People v. Ramon

Judgment, *199Supreme Court, Bronx County (Joseph Cerbone, J.), rendered November 9, 1995, convicting defendant, upon his guilty plea, of criminal possession of a weapon in the third degree, and sentencing him as a second violent felony offender to a term of 21h to 5 years, to run concurrently with a previously imposed, undischarged sentence of from 15 years to life, unanimously modified, on the law, to the extent of vacating the sentence and remanding the matter for resentencing pursuant to Penal Law § 70.25 (2-a), and otherwise affirmed.

At the time of defendant’s guilty plea in the instant case, he admitted that in 1993 he had been convicted of second-degree murder and had been sentenced, in absentia, to an indeterminate term of 15 years to life. The court thereupon informed defendant that he must be sentenced in the instant case as a "predicate felony offender, violent, maybe a violent predicate felony offender,” but promised that it would impose the minimum sentence possible, a term of from 21/2 to 5 years. The court further promised that it would direct that its sentence run concurrently with the prior sentence if the court had "the power to do it.”

At sentencing, without objection, defendant was adjudicated a second violent felony offender. The court then sentenced defendant in accordance with its promise, including a direction that the sentence run concurrently with the previously imposed but undischarged sentence. Prior to the imposition of sentence, the People stated that the sentences must be consecutive because there were no mitigating factors; upon the court’s direction that the sentences run concurrently, the prosecutor reiterated her belief that they could not be concurrent.

The People are correct that the court exceeded its authority when it directed that its sentence run concurrently with the previously imposed, undischarged sentence. Penal Law § 70.25 (2-a) clearly provides that where a defendant who is to be sentenced as a second violent felony offender is also "subject to an undischarged indeterminate or determinate sentence of imprisonment imposed prior to the date on which the present crime was committed, the court must impose a sentence to run consecutively with respect to such undischarged sentence.” (Emphasis added.)
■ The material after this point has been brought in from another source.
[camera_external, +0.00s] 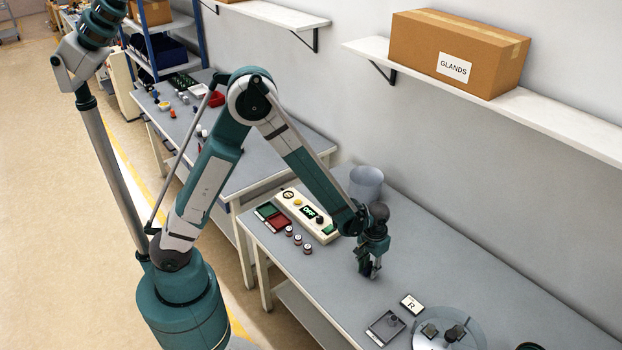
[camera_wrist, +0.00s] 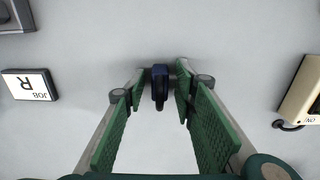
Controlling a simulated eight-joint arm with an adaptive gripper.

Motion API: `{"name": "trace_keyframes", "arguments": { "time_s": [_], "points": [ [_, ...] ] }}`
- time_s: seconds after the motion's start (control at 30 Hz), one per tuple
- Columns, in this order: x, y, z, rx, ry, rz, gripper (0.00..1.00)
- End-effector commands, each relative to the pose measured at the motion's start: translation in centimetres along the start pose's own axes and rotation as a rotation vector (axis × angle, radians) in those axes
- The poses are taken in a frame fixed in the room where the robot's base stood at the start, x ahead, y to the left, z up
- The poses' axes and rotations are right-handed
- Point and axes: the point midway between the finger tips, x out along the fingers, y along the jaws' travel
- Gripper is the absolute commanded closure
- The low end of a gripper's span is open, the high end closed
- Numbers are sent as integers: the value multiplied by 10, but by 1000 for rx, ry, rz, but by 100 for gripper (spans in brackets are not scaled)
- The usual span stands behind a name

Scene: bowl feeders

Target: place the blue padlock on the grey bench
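The blue padlock (camera_wrist: 160,82) is dark blue and sits between the fingertips in the wrist view, with a small gap on each side. My gripper (camera_wrist: 161,88) is open around it, its green-padded fingers apart. In the external view my gripper (camera_external: 371,272) points down low over the grey bench (camera_external: 450,262), and the padlock shows there as a dark blue patch (camera_external: 364,268). I cannot tell whether the padlock touches the bench top.
A control box (camera_external: 306,213) with red and green trays and small jars lies to the left. A JOB R card (camera_external: 411,304), a grey tray (camera_external: 386,327) and a round clear disc (camera_external: 468,329) lie to the front right. The bench's back right is clear.

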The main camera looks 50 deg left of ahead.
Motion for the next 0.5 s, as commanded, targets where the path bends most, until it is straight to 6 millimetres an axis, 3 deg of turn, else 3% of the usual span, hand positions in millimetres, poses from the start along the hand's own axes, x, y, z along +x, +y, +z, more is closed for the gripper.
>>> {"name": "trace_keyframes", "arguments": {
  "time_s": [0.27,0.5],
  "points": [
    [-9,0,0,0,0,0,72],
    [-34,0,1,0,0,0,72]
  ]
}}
The instant crime occurred in 1995; the prior, undischarged sentence was imposed in 1993. Thus, defendant clearly falls within the scope of this provision and should have been sentenced to consecutive terms. Indeed, at the time of defendant’s guilty plea, the court expressly recognized that it might not have the power to impose a concurrent sentence. Under *200Penal Law § 70.25 (2-a), it did not, and the matter should be remanded for resentencing in accordance with that section. Although the People mistakenly cited the wrong reason for their objection to concurrent terms, the issue is nonetheless reviewable because the sentence was illegal (People v David, 65 NY2d 809, 810). Concur—Sullivan, J. P., Milonas, Nardelli, Williams and Mazzarelli, JJ.